Vashon High's outgoing counselor to stick around part-time

Shirley Ferris recently took students to Jamaica as part of her Doors of Opportunity grant, a $2,000 award handed out each year. - Amelia Heagerty/staff photo
Shirley Ferris recently took students to Jamaica as part of her Doors of Opportunity grant, a $2,000 award handed out each year.
— image credit: Amelia Heagerty/staff photo

Shirley Ferris’ office at Vashon High School was a hub of activity last week.

Students came in and out with questions about graduation, transferring high schools, a service trip to Guatemala. Other staff members use her bright office between a hallway and the main office as a thoroughfare, starting conversations on their way through.

But Ferris, a vivacious 63-year-old with blue eyes, dark curls and an upbeat demeanor, appeared anything but frazzled.

Cheery and enthusiastic, she greeted each student with a warmth that suggested she knew more about them than just their remaining graduation requirements. And on this particular day, as she contemplated the end of her 41 years in public education ­— 30 of them at Vashon High School — she said she realizes coming to work each day rejuvenates her, rather than exhausts her.

Little wonder then that this beloved high school counselor, last year’s winner of the Doors of Opportunity grant, plans to volunteer one day a week at the high school next year, working with the class of 2010, a group of kids she knows well.

“It is just energizing,” Ferris said of her work with young people. “There’s a lot of positive, youthful, resilient energy. You can just see the students change and grow, and I feel like I can change and grow with them.”

Ferris has been a guidance counselor at Vashon High School for 15 years; before that she was a teacher.

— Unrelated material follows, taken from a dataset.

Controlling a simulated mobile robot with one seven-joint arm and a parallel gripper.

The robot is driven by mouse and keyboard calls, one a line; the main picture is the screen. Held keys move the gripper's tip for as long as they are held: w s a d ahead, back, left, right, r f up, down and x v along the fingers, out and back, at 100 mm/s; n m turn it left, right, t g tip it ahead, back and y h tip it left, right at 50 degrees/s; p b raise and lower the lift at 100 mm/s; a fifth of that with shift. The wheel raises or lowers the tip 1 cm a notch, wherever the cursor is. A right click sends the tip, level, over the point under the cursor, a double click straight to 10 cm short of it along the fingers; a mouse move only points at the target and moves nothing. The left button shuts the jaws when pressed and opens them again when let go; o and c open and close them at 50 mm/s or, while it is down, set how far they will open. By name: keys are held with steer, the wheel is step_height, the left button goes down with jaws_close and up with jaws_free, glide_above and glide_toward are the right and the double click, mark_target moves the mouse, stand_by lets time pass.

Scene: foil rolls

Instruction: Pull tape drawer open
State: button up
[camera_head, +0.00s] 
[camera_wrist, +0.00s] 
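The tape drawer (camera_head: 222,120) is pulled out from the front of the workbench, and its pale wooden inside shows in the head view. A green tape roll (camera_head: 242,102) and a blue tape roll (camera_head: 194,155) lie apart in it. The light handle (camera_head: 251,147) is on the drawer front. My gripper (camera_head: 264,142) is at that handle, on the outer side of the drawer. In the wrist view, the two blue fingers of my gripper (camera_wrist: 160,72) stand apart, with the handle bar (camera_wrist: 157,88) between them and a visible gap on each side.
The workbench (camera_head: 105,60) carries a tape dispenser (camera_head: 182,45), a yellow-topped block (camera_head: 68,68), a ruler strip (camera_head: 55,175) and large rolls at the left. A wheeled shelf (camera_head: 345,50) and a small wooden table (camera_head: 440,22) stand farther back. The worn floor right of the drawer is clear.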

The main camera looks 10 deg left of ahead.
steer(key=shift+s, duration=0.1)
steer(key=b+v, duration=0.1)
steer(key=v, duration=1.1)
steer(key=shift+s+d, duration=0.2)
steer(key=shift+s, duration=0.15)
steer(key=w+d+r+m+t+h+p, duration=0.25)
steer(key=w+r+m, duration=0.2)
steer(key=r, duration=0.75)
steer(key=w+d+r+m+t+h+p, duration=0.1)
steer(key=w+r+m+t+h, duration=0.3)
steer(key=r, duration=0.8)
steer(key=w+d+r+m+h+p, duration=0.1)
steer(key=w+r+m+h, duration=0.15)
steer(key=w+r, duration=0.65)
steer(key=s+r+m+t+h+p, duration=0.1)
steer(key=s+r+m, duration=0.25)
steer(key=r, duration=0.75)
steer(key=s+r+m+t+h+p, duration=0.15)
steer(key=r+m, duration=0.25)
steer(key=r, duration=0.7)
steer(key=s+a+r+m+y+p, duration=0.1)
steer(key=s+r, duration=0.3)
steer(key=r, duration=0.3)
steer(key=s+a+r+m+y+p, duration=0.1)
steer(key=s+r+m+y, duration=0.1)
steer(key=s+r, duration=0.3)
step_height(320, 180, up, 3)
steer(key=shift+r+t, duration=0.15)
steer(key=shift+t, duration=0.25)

Those who know her well say they’re moved by her determination to do what she can to help every student succeed, and many said she’ll be missed.

“Each one of our counselors is unique, but Shirley is a real gift,” said Principal Susan Hanson.

She said she most values three characteristics of Ferris’ personality, which she believes are indispensable in her work as a counselor.

“That combination of love, empathy and practicality — it really makes it possible for her to see the whole person and for her to help them become who they want to become, but she’s a realist too,” Hanson said. “She can really like a person but not be pleased with what they’re doing and then help them find a better way to conduct themselves.”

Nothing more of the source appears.